◆ **Information given**:
--
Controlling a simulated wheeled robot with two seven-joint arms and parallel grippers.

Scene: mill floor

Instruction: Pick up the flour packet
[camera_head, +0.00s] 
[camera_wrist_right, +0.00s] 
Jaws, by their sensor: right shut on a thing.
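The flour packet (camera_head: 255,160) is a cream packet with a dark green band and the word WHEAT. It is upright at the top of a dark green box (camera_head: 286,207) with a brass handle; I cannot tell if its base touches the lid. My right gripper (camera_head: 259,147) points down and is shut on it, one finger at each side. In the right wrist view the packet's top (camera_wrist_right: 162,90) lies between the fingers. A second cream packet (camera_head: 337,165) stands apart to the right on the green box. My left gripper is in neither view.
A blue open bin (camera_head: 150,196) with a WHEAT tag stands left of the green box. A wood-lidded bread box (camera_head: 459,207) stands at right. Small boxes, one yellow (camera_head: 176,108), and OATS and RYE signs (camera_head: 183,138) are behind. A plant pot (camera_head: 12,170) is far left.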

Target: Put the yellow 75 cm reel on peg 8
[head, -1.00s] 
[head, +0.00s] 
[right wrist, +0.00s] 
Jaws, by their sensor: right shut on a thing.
--
Copy out every line from the one containing "[right wrist, +0.00s]" to the end of the material, both ends included.

[right wrist, +0.00s] 
Jaws, by their sensor: right shut on a thing.

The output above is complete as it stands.